Dann kommt der Zwischenhändler und gibt mir den Code oder deinen Namen und ich gebe ihm das Geld. Dieser Mann z.B. zahlte 6.000 Euros. Sein Name Abdelkarim Hussein, seine Handynummer und ein Code.”

Der Journalist Ahmed Deeb fragt: “Wenn er es nicht bis nach Griechenland schafft, bekommt er dann sein Geld zurück?” Der Ladenbesitzer antwortet: “Wenn er zurückkommt, wird das Geld noch hier sein. Er kann es ohne weiteres in 50, 40 oder 30 Tage später abholen.” Abdu fügt hinzu: “Wir bewahren das Geld in Läden oder Büros auf, aber wenn der Kunde das Geld nicht hier hinterlegen will, kann er es auch einem Verwandten anvertrauen. Er ruft ihn an, wenn er sicher in Griechenland angekommen ist und er gibt dann das Geld dem Schmuggler. Wenn er es nicht bis nach Griechenland schafft, dann sagt er uns Bescheid und wir bekommen das Geld nicht.” Wir erfahren jedoch nicht, was mit dem Geld passiert, wenn die Flüchtinge ertrinken.

[INFOGRAPHIC] Get to know the criminal infrastructure of #smuggling networks. #Migrantsmuggling#MigrationEUpic.twitter.com/6Js7uSxdUI

— Europol (@Europol) 24. Februar 2016

Abu Mohammed bleibt skeptisch: “Wir haben Schmuggler getroffen, die 600, 700 oder 500 Euro verlangt haben.

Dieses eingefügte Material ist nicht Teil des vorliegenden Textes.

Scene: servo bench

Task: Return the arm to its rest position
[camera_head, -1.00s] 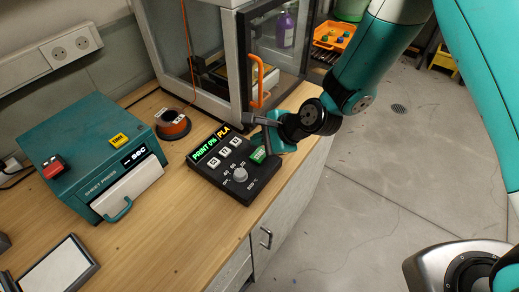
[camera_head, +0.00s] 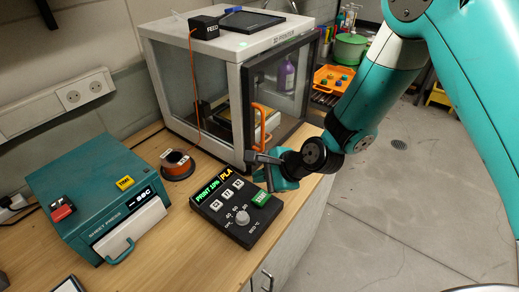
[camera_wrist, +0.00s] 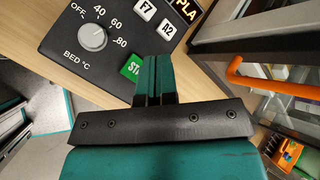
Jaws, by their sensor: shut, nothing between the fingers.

Sie versprechen uns morgen oder übermorgen eine Abreise. Und dann ist das Wetter schlecht. Es sind alles Betrüger. Viele Menschen haben diesen Schwindlern 15.000 oder 20.000 Euro gezahlt.”

Als wir Izmir verlassen haben, war Abu Mohammed noch immer auf der Suche nach einem Schmuggler, dem er vertrauen kann. Tausenden Flüchtlingen bleibt keine andere Wahl, als sich in die Hände von skrupellosen Schmugglern zu begeben.